A large chunk of lands was already in protection as open space prior to the MSHCP’s inception in 2004. These lands are called PQP Lands and consist of 347,000 acres that are owned by the public or have quasi-public owners. The Santa Rosa Plateau Ecological Reserve, Lake Skinner, and the Hidden Valley Wildlife Areas are a few examples of PQPs, which provide recreational opportunities and conservation. PQP Lands are managed by local, state, and federal agencies and are the backbone of the MSHCP reserve system. These lands provide open space value to the 146 species but are not expressly managed for the species.

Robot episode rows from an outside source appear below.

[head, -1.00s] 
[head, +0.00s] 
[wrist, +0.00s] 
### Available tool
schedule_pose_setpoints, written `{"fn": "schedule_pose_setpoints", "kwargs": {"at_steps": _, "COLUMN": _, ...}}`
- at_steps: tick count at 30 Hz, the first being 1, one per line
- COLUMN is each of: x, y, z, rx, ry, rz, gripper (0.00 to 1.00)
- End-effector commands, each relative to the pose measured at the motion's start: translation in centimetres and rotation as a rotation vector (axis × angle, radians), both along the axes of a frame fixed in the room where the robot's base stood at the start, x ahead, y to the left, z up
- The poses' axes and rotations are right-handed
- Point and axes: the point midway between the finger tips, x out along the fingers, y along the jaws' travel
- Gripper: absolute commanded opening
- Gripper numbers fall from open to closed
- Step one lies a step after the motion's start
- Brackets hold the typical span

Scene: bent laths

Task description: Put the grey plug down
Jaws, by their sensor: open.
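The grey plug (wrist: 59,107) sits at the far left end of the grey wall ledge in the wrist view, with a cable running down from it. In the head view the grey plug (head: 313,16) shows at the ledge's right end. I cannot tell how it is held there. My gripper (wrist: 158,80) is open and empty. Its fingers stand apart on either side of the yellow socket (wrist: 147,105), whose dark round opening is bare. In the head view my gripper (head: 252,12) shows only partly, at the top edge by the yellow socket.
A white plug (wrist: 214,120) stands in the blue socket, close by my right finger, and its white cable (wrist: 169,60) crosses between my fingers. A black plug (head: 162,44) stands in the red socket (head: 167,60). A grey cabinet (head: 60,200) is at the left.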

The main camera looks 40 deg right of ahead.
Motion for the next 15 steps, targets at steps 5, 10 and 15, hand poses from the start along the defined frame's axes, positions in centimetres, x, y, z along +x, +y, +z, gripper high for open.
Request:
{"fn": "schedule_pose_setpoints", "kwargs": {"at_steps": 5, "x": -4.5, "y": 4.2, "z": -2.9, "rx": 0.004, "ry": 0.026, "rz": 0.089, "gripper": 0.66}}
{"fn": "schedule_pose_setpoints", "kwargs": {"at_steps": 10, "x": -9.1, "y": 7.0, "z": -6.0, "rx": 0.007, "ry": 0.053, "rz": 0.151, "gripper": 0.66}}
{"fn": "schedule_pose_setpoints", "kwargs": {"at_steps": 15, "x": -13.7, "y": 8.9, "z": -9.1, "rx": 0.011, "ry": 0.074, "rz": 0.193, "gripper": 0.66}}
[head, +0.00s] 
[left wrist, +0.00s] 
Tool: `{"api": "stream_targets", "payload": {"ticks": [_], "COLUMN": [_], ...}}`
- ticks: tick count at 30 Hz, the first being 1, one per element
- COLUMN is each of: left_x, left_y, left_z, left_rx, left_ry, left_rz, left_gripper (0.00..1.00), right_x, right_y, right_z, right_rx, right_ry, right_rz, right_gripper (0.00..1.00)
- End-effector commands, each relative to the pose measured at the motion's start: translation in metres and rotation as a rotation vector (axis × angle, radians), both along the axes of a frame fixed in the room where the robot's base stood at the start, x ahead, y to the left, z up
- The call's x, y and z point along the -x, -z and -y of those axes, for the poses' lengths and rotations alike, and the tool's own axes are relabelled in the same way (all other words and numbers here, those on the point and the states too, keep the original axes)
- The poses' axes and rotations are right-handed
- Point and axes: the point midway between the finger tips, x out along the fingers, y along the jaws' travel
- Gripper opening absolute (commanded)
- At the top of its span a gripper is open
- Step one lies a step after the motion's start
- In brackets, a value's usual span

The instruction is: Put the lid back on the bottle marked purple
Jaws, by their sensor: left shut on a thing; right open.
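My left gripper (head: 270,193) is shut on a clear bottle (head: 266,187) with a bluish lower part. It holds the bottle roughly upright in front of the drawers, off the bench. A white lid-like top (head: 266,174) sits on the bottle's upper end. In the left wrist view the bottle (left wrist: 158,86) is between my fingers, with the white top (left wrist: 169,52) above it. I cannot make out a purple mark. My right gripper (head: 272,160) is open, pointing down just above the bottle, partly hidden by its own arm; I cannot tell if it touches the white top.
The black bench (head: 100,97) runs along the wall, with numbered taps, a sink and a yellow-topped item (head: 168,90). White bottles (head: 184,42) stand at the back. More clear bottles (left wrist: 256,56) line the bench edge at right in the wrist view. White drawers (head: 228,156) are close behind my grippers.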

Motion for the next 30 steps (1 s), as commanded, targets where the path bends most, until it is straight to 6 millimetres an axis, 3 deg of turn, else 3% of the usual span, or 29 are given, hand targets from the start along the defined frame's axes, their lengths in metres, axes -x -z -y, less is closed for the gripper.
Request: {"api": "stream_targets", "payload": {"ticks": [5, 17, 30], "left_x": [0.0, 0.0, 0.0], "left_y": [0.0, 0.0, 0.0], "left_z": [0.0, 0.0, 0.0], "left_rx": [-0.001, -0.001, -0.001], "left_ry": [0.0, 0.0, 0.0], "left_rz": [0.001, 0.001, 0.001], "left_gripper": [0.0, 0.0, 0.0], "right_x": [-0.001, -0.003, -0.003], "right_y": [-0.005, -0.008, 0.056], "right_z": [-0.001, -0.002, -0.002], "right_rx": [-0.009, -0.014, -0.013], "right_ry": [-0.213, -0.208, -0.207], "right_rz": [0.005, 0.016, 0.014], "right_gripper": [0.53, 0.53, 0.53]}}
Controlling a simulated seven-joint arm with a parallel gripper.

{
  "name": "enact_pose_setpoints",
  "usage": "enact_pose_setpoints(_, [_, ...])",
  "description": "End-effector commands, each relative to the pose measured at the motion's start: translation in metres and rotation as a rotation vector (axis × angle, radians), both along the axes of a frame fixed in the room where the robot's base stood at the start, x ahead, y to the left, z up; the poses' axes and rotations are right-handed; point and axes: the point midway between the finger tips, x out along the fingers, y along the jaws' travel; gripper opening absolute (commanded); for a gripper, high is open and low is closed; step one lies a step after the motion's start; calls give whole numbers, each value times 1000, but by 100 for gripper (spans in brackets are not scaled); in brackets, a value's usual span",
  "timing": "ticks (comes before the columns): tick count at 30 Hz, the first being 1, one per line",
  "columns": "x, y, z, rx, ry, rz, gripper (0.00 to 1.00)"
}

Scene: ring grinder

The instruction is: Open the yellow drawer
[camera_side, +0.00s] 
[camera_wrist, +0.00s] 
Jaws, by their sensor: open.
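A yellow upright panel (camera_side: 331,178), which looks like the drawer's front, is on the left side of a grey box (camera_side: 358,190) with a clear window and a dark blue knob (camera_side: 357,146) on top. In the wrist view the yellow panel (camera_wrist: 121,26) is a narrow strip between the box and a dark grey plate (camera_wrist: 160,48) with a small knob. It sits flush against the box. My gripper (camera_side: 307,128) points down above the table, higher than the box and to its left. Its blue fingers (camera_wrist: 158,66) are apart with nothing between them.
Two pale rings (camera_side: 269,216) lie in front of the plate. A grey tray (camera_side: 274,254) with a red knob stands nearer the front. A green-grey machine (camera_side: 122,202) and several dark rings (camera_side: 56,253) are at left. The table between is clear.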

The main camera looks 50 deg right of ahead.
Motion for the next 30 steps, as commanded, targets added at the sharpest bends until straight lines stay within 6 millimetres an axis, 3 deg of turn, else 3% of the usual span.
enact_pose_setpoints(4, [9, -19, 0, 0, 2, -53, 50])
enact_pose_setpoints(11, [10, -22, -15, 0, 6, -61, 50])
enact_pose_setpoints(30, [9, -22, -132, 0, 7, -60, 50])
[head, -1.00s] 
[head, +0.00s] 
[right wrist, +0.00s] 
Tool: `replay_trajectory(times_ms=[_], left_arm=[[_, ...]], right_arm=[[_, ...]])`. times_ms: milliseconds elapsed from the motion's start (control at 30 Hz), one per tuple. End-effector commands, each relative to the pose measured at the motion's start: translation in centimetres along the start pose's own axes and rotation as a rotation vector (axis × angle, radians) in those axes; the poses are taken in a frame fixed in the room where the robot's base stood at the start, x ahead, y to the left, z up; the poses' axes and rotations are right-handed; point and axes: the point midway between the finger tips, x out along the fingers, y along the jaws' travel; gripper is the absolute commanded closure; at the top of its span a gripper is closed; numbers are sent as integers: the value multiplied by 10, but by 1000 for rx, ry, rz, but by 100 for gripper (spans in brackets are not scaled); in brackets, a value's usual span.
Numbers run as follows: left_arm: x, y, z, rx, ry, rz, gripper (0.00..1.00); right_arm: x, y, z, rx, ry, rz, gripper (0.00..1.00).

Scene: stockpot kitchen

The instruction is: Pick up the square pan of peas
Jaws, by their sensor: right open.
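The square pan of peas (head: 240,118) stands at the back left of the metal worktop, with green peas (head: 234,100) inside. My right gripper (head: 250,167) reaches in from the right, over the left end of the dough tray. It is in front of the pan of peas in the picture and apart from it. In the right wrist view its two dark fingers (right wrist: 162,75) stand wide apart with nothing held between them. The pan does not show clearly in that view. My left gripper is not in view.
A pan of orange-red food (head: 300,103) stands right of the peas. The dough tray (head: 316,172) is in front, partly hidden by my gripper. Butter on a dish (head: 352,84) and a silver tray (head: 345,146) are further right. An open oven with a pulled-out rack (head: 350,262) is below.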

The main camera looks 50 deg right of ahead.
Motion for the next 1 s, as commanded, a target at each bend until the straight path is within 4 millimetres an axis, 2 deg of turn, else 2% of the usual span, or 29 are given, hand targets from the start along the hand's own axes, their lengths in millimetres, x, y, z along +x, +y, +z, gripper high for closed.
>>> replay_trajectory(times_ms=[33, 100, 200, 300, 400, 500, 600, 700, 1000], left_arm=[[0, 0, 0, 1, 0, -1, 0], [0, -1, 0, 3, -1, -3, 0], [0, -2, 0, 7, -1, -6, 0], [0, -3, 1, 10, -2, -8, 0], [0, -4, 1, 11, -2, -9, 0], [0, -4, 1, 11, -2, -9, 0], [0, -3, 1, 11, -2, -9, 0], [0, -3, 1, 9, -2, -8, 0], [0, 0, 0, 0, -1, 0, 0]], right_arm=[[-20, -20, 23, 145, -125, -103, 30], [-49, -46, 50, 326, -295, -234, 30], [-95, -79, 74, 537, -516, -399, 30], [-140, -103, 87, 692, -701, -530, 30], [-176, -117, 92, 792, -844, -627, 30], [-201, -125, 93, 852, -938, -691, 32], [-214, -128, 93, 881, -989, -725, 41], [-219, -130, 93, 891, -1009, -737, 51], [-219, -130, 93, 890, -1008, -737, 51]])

Aerial photo of Banning, California

Lake Skinner Recreation Area

Additional Reserve Lands are those that the RCA in conjunction with the other local land use Permittees of the Plan and state and federal partners must acquire to complete the 500,000-acre reserve. Unlike PQP Lands, these lands are to be managed at a higher ecological level and strictly for the conservation of the 146 MSHCP species, limiting recreation on these lands. Through the first quarter of 2023, 66,671 of the required 153,000 acres of Additional Reserve Lands have been acquired or donated through the development process. RCA actively seeks to purchase lands that are described as needed by the MSHCP.

Riverside County’s increasingly growing population underscores the critical importance of habitat conservation. The protected lands will not only benefit the 146 native animal and plant species, but also address climate change, protect biodiversity, enhance public health, and increase equitable access to open space.